I’d conclude that the real decision very much depends from both the firm’s characteristics—values, processes, in short capabilities—as well as from the actual innovation at hand, just as Christensen and Overdorf writes. It may make sense to keep in mind what the Roman philosopher Virgil (70–19 BC) wrote: “We are not all capable of everything.” And if we are capable of something in particular, it may be wise to chose the work area—or “ecological niche”—well.
Christensen, C. M. (1997). The Innovator’s Dilemma: When New Technologies Cause Great Firms to Fail (2nd ed.). Harvard Business School Press.

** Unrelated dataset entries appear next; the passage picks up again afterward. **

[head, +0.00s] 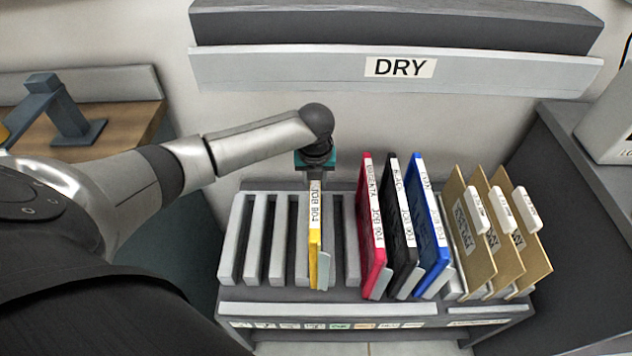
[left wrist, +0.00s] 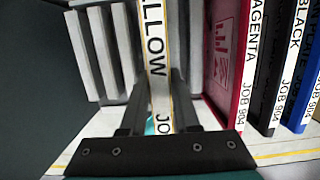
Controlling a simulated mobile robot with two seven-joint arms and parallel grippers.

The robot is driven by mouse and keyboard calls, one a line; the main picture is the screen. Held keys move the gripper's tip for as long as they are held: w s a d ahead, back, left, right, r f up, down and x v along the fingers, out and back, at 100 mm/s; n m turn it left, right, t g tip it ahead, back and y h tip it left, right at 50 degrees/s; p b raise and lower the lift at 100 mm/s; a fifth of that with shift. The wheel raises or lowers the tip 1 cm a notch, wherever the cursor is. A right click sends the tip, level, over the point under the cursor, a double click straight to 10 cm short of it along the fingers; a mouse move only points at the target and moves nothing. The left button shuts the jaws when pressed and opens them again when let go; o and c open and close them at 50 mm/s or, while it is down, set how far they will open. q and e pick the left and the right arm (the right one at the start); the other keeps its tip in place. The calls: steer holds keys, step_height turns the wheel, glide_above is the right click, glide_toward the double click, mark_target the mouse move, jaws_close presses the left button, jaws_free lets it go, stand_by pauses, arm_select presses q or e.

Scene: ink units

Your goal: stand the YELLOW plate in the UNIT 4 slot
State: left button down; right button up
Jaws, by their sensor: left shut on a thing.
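The yellow plate (head: 314,240) stands upright among the grey dividers of the rack, with its white label edge facing up. In the left wrist view the plate (left wrist: 156,60) shows part of the word YELLOW on its label. My left gripper (head: 315,172) is shut on the plate at its far upper end; its two fingers (left wrist: 157,105) lie on either side of the plate in the left wrist view. The rack (head: 370,309) has slot labels along its front that are too small to read, so I cannot tell which slot is UNIT 4. The plate's lower edge is hidden. My right gripper is not in view.
Magenta (head: 371,225), black (head: 402,225) and blue (head: 431,225) plates lean in the rack to the right, then several tan folders (head: 467,235). Empty slots lie left of the yellow plate. A shelf marked DRY (head: 400,68) hangs above the rack.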

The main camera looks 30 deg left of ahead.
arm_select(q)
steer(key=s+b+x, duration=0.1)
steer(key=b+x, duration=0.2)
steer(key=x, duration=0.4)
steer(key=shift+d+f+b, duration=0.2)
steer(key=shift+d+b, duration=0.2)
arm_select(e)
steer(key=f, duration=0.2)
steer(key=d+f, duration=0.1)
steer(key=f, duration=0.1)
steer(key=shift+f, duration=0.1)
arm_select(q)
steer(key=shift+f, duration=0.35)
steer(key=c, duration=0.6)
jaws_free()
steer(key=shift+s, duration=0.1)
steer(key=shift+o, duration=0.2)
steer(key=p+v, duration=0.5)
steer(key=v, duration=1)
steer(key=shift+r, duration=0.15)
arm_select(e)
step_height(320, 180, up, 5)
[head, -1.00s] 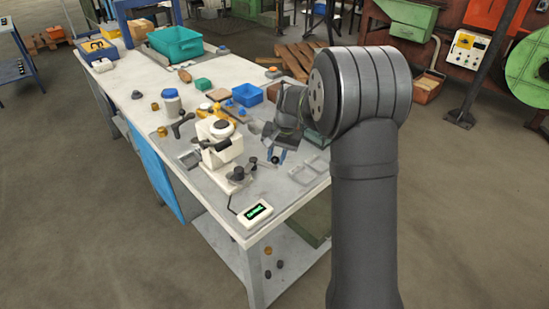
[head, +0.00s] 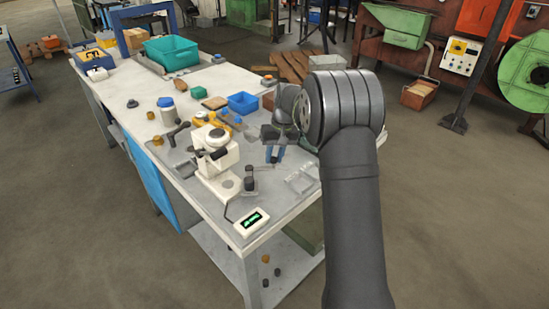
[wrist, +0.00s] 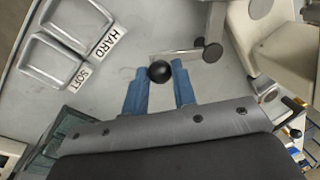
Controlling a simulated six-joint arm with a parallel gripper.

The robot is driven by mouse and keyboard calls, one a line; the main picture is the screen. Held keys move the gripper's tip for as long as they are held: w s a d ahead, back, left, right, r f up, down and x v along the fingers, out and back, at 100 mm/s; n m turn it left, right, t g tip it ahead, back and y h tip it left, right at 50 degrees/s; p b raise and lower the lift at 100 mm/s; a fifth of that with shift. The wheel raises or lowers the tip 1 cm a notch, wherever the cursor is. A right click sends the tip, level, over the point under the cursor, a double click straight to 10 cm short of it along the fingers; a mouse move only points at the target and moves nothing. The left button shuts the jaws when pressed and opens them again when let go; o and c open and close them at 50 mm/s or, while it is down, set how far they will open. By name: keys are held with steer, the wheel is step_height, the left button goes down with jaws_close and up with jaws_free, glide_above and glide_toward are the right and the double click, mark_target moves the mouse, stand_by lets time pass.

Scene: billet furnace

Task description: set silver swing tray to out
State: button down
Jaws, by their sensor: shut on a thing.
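The blue fingers of my gripper (wrist: 160,88) are shut on a black ball knob (wrist: 160,72) in the wrist view. A thin silver arm (wrist: 182,52) lies close to the knob and runs to a round metal post (wrist: 212,53); I take it for part of the silver swing tray, but its tray surface is not clearly seen. In the head view my gripper (head: 275,154) points down over the front of the bench, right of the cream tester (head: 215,165). The knob is hardly visible there.
Two metal-framed trays, labelled HARD (wrist: 75,15) and SOFT (wrist: 45,65), lie beside my gripper. A small display box (head: 251,221) sits at the bench's front corner. A blue bin (head: 242,103) and other parts stand behind.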

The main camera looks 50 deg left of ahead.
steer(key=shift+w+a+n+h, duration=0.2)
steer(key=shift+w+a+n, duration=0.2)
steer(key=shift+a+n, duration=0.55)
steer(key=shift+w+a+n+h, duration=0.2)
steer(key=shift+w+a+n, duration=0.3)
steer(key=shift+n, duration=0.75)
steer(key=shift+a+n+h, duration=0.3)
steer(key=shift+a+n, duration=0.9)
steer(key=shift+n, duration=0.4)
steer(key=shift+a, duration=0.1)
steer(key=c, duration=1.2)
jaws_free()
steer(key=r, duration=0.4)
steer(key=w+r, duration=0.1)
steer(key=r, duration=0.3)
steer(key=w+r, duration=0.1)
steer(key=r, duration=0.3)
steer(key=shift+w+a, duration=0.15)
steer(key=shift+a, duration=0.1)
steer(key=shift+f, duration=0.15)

Christensen, C. M. & Overdorf, M. (2010). Meeting the Challenge of Disruptive Change. In HBR’s 10 Must Reads (1st ed., pp. 7–23). Boston, Massachusetts: Harvard Business School Publishing.
De Wit, B. & Meyer, R. (2010). Strategy: Process, Content, Context—An International Perspective (4th ed.). Cengage Learning.
Mirwo, C., Hoelzle, K., & Gemuenden, H. G. (2008). ‘The Ambidextrous Organization in Practice: Barriers to Innovation within Research and Development’, Academy Of Management Annual Meeting Proceedings, 1–6. [Online]. Available from: http://search.ebscohost.com.ezproxy.liv.ac.uk/login.aspx?direct=true&db=bth& AN=33717691 (Accessed: January 27, 2014).
Porter, M. E. (2008). ‘The five Competitive Forces that shape Strategy’, Harvard Business Review, 86 (1), 78–93. [Online]. Available from: http://search.ebscohost. com.ezproxy.liv.ac.uk/login.aspx?direct=true&db=bth&AN=28000138 (Accessed: 28 Feb 2013).
Schermerhorn, J. R., Hunt, J. G., Osborn, R. N., & Uhl-Bien, M. (2010). Organizational behavior (11th ed.). Wiley.